报告题目:Manufacturing and Applications of Multifunctional Nanocomposites
报 告 人:张新宇 副教授
报告时间:2017年5月27日16:00
报告地点:第二化学楼101学术报告厅
张新宇博士简介:
1996年在天津大学获学士学位,1999年在天津大学获硕士学位,2005年于美国德州大学达拉斯分校获博士学位,师从2000年诺贝尔化学奖得主﹑世界著名化学家、导电聚合物研究领域主要创始人Alan G. MacDiarmid教授。2006年至2008年, 张新宇博士先后于美国德州大学达拉斯分校化学系和马萨诸塞大学罗威尔分校化工系任助理研究员;2008年8月至2013年8月,在美国奥本大学聚合物和纤维工程系任助理教授;2013年8月至2015年8月在美国奥本大学聚合物和纤维工程系任副教授;2015年8月至今,在美国奥本大学化学工程系任副教授。迄今在J. Am. Chem. Soc., Adv. Funct. Mater., Chem. Commun., Macromolecules, Nanoscale等刊物上发表SCI论文50余篇,被引用2400多篇次。提交国际会议论文50多篇,在国际学术会议上做特邀报告30余次。先后承担美国联邦基金等科研项目13项。目前担任J. Am. Chem. Soc., Chem. Eur. J., Carbon, Macromolecules, Langmuir, Compos. Sci. Technol., Nanotechnology等20多种国际期刊的特邀审稿人以及美国自然科学基金评审委员会成员。
报告主要内容:
Nanomaterials, such as carbon nanotubes (CNT), metal oxides, and polymers, possess superior mechanical, thermal and electrical properties, lead to broad applications in composite materials, smart structures, chemical sensors, energy storage and nano-electronic devices. However, the high cost and difficulty in getting large scale, high quality nanomaterials remain challenges. We are focusing on investigating methodologies in synthesizing bulk quantity nanomaterials/nanocomposites with multi-functionalities.
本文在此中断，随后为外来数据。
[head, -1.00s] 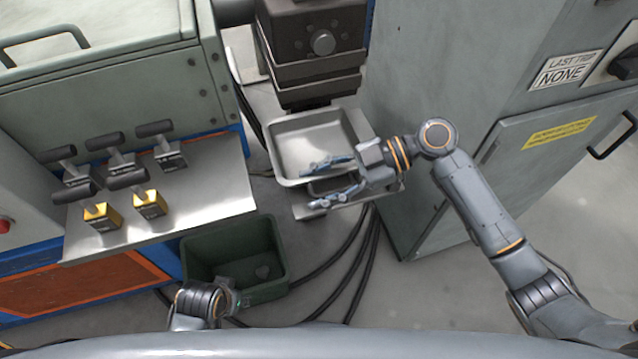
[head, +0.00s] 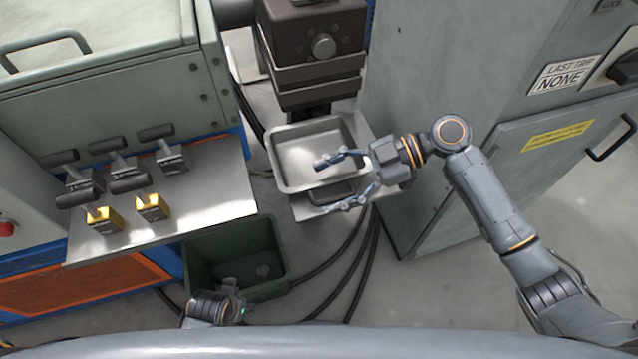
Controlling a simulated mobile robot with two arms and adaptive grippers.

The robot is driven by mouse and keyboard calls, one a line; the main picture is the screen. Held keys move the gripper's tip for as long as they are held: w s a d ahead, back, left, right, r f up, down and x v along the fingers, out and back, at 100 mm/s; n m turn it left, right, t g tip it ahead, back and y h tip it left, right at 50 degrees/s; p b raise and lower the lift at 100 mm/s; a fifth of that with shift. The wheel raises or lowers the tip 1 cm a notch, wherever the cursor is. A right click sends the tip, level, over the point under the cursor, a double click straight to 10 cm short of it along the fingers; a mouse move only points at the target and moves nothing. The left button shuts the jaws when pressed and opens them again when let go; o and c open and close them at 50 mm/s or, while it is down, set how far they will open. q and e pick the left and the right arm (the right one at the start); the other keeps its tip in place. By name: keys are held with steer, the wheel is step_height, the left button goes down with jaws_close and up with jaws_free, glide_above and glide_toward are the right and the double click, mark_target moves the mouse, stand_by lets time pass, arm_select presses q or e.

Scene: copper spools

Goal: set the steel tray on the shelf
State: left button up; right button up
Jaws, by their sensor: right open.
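The steel tray (head: 296,177) is a shallow, bright metal pan with a raised rim. It rests level on a small grey shelf (head: 361,127) below the dark machine head. My right gripper (head: 326,184) is open, its two fingers spread and pointing left over the tray's right front part. I cannot tell whether a finger touches the tray. My left gripper (head: 238,308) is at the bottom, beside the green bin; its fingers are too hidden to judge.
A dark small block (head: 332,193) sits at the tray's front edge. A bench (head: 218,190) at the left holds several black-handled tools. A green bin (head: 233,250) stands below it. Black cables (head: 362,262) cross the floor. A grey cabinet (head: 440,90) stands at the right.

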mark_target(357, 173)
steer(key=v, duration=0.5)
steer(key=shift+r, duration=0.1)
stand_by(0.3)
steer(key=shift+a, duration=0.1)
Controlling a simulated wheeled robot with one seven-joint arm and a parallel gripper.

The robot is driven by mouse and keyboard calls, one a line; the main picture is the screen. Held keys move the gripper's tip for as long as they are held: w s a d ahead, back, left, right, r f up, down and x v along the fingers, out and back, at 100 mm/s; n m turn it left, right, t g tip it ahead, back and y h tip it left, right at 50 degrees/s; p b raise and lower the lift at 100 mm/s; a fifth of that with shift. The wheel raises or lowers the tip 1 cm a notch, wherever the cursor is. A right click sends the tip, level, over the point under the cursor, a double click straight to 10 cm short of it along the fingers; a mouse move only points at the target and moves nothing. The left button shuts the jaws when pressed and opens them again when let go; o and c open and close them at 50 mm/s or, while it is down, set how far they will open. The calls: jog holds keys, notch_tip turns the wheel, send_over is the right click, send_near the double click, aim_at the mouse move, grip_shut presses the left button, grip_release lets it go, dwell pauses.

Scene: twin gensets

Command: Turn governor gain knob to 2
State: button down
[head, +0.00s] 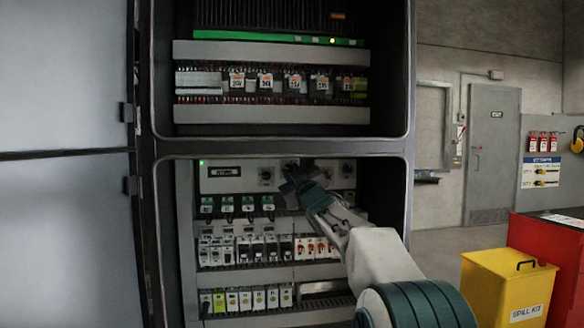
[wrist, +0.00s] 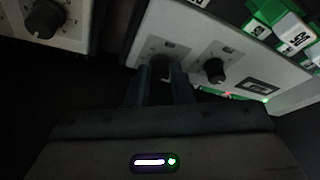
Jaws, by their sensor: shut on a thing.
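A light grey control module (head: 215,184) with a small dark display sits at the top of the lower cabinet bay. Its black knob (head: 266,174) beside my gripper is free; it also shows in the wrist view (wrist: 215,70). My gripper (head: 290,174) reaches the same module from the right. In the wrist view its two fingers (wrist: 163,84) are on either side of another dark knob (wrist: 163,66), shut on it. The fingers partly hide this knob and its dial. The lettering and scale marks are too small or dark to read, so I cannot tell its setting.
A neighbouring module with a black knob (wrist: 45,18) is close on the left in the wrist view. Green-topped relays (head: 227,205) and rows of breakers (head: 245,250) lie below. The cabinet frame surrounds the bay. A yellow spill kit bin (head: 508,288) stands at right.

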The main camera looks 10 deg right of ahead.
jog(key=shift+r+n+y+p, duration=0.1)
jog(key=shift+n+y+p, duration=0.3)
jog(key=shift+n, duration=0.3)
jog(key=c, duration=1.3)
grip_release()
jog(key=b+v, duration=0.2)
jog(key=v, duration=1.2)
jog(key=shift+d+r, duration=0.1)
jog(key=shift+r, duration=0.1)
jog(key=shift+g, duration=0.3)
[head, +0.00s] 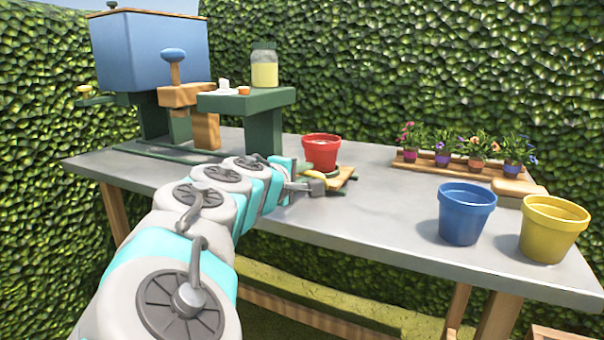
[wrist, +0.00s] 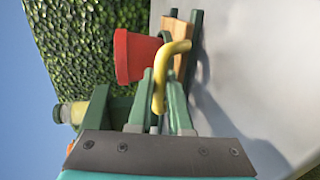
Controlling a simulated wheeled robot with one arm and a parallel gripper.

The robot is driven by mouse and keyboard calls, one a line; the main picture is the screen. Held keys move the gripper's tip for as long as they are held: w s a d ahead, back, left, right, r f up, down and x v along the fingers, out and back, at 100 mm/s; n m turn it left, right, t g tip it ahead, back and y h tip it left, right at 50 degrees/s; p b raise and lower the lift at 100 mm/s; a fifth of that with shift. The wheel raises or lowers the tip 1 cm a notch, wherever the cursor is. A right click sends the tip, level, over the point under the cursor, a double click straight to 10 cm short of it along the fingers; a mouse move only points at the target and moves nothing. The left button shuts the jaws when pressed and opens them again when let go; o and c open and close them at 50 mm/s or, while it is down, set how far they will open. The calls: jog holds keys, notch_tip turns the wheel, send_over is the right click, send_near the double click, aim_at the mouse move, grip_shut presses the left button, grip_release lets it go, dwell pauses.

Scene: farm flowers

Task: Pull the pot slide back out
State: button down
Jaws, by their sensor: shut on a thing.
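The pot slide (head: 343,180) is a small wooden plate near the middle of the table in the head view. Its wood also shows in the wrist view (wrist: 180,45), between green edges. A red pot (head: 321,152) stands upright on it, right of the green stand; the pot is also in the wrist view (wrist: 135,57). A curved yellow handle (wrist: 174,50) is at the slide. My gripper (wrist: 164,98) is shut on this handle, with a green finger on each side. In the head view my arm hides part of the slide and rails.
A blue hopper machine (head: 150,50) and a green stand (head: 255,100) with a jar (head: 264,68) stand at the left. A blue pot (head: 466,215) and a yellow pot (head: 552,230) are at the right. A flower tray (head: 420,162) lies behind. The table's middle front is clear.

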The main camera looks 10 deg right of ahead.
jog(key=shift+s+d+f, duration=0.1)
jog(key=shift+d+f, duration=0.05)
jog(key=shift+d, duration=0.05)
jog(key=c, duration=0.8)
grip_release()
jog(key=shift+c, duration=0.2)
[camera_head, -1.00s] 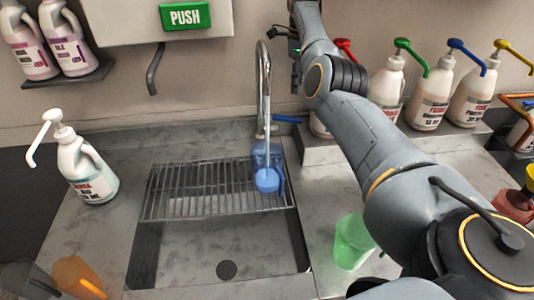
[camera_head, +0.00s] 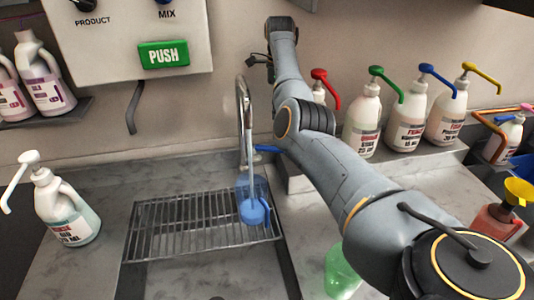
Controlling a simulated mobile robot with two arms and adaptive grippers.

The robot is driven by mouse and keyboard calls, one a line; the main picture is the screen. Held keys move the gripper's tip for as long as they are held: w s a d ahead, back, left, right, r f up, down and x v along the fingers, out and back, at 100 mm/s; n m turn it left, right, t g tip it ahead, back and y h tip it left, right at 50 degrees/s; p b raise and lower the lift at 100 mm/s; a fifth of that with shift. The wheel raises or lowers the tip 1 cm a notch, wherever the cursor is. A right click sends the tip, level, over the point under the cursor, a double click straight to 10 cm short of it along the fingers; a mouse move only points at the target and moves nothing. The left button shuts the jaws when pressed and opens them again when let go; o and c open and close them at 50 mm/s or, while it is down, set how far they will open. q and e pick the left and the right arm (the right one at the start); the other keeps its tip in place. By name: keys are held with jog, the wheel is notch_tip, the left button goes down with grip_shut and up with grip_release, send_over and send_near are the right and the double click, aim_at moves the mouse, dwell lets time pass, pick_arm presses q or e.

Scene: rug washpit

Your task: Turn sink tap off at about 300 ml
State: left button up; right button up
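A tall curved metal tap (camera_head: 241,105) stands behind the sink, with a blue lever (camera_head: 267,149) sticking out to the right. A clear blue jug (camera_head: 243,188) stands upright on the wire rack under the spout. A pale stream seems to run from the spout into it. A lighter blue patch shows low in the jug; I cannot read a level or marks. My right arm reaches from the lower right to the wall. Its small dark gripper (camera_head: 258,62) is above and right of the tap, apart from the lever; its fingers are unclear. My left gripper is out of view.
The wire rack (camera_head: 160,232) spans the sink. A white pump bottle (camera_head: 62,210) stands left. Several pump bottles with coloured spouts (camera_head: 408,120) line the right ledge. A green cup (camera_head: 341,272) is partly behind my arm. A dispenser with a green PUSH button (camera_head: 163,54) hangs above.

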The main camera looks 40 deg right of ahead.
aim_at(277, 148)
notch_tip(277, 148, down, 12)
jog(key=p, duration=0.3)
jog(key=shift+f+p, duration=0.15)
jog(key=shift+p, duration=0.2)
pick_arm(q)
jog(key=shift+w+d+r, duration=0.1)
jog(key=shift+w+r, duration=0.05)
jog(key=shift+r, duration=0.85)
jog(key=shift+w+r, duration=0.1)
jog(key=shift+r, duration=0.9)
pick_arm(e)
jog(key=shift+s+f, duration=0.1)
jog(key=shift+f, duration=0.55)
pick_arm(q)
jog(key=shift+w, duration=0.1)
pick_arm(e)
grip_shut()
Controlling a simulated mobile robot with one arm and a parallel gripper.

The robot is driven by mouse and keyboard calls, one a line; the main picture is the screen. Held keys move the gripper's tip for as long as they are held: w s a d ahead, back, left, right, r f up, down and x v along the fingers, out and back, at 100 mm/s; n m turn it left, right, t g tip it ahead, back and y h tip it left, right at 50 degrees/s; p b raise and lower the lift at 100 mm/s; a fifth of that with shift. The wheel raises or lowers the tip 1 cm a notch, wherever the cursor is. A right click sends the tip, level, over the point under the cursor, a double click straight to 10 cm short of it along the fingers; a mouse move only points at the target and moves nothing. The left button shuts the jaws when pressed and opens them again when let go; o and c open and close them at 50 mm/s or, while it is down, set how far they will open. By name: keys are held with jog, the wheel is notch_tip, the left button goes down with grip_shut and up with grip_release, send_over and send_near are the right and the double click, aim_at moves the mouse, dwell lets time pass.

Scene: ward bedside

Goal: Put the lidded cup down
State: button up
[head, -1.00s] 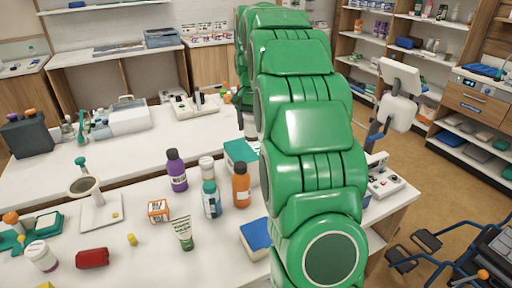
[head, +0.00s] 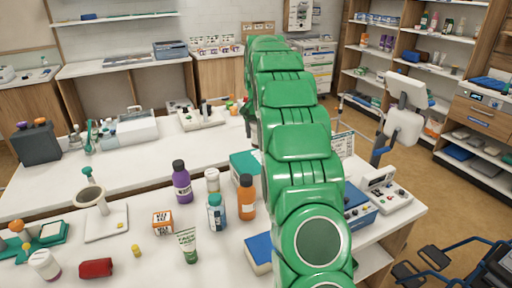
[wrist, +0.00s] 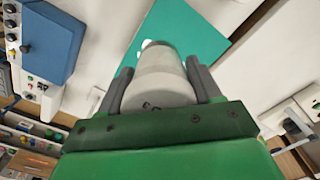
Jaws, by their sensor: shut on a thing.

In our research group, we demonstrated facile and affordable approaches for large quantity synthesis of nanostructured conducting polymers, nanocarbons and their nanocomposites with metal nanoparticles & metal oxides, which possess high potential for energy, corrosion protection and bio-applications, such as supercapacitors, bio-sensing and bio-imaging. These approaches, including self-assembly, microwave irradiation etc., are normally carried out at room temperature in air, making nanomaterial process more convenient and economical. For example, microwave initiated nanomaterial growth will take only 20-30 seconds under the microwave irradiation at room temperature in the air, no need of any inert gas protection, and additional feed stock gases, usually required in CVD approach.
Demonstrated by the preliminary testing through Scanning Electron Microscope (SEM) and Transmission Electron Microscope (TEM) and other instruments, the microwave produced CNTs possess hollow centers, with the diameter ranging from 10-100 nanometers, and the length varies from several to tens of micrometers. With the trapped iron nanoparticles in CNTs, the materials could be used as MRI contrast agents. On another hand, the conducting polymer/metal particle nanocomposites, synthesized through self-assembly, demonstrated excellent energy related properties such as dielectric and energy storage properties, and ability of detecting glucose and ethanol, providing great opportunities in nanocomposite based energy materials and bio- and chemical sensors.